In the last 10 minutes or so of Mary Poppins Returns, something truly magical happens.

First, Dick Van Dyke shows up, virtually reprising his brief secondary role from Mary Poppins as the ancient bank president, except that, at 91 (at the time of the shoot; he’s now 93), he has now aged into the role — even if he’s still spryer than the doddering geezer he played in 1964. (That character died laughing in the original, so Van Dyke is playing his son here.)
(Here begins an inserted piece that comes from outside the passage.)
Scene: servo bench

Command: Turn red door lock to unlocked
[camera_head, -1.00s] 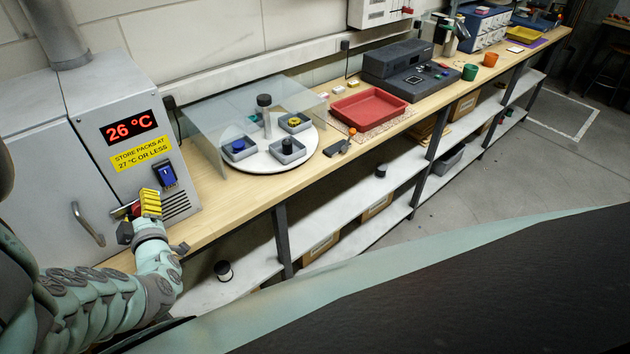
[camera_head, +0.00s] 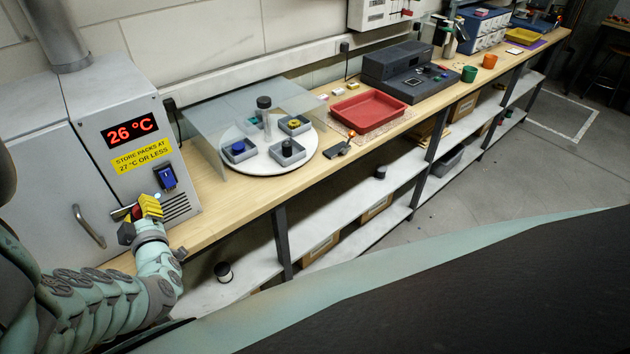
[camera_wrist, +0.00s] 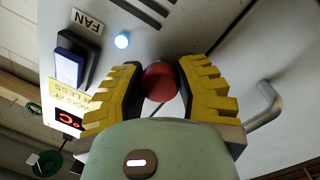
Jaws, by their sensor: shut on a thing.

Then, in the finale at the park, Angela Lansbury (also now 93) shows up to sing a song. It hardly matters that Lansbury has no prior connection to Mary Poppins. She’s an icon of the same milieu, having played a magical caretaker of children in Bedknobs and Broomsticks, another live-action/animation hybrid musical from exactly the same creative team. (Lansbury’s chief source of Disney cred comes, of course, from playing Mrs. Potts in Beauty and the Beast.)

Directed by Rob Marshall. Emily Blunt, Lin Manuel Miranda, Ben Wishaw, Emily Mortimer, Pixie Davies, Nathanael Saleh, Joel Dawson, Julie Walters, Colin Firth, Meryl Streep, Dick Van Dyke, Angela Lansbury. Disney.

Artistic/Entertainment Value

Moral/Spiritual Value

-1

Age Appropriateness

Kids & Up

MPAA Rating

PG

Caveat Spectator

Mild animated menace/action.

Van Dyke dances and Lansbury sings — and somehow they’re just exactly the same, in a way that Harrison Ford, Carrie Fisher and Mark Hamill weren’t and couldn’t be in the new Star Wars films.

They rise above all possible objections and criticism, and, for those brief minutes, Mary Poppins Returns feels genuinely of a piece with the original and its world. Not weak homage, like Fantasia 2000; not a pale retread, like the nouveau Beauty and the Beast; not a subversion, like Maleficent; but the Real Thing, like the underappreciated 2011 Winnie the Pooh.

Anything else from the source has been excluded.